→ **DATA SECTION**:
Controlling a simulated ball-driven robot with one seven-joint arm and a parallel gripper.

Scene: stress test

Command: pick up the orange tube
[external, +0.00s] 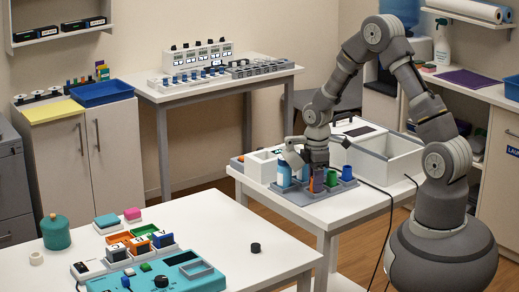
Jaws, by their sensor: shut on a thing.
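The orange tube (317,185) stands in a grey-blue rack on the small white table, in the external view. My gripper (316,172) points down over the rack, with its fingers at the top of the orange tube, and is shut on it. The fingers and the neighbouring tubes partly hide the tube. The tube looks upright and still at rack height; I cannot tell whether its bottom is clear of the rack.
A light blue bottle (284,174), a green tube (331,178) and a blue tube (347,173) stand close beside it. A white box (262,165) is at the left, and a larger open white box (398,158) is behind right. The front table (215,212) holds several items.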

→ **DESCRIPTION OF THE TASK**:
Every line from the one containing "Command: pick up the orange tube" through the end of the data above should be copied exactly; nothing else is copied, and pictures are omitted.

→ **SOLUTION FOR THIS EXERCISE**:
Command: pick up the orange tube
[external, +0.00s] 
Jaws, by their sensor: shut on a thing.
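The orange tube (317,185) stands in a grey-blue rack on the small white table, in the external view. My gripper (316,172) points down over the rack, with its fingers at the top of the orange tube, and is shut on it. The fingers and the neighbouring tubes partly hide the tube. The tube looks upright and still at rack height; I cannot tell whether its bottom is clear of the rack.
A light blue bottle (284,174), a green tube (331,178) and a blue tube (347,173) stand close beside it. A white box (262,165) is at the left, and a larger open white box (398,158) is behind right. The front table (215,212) holds several items.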

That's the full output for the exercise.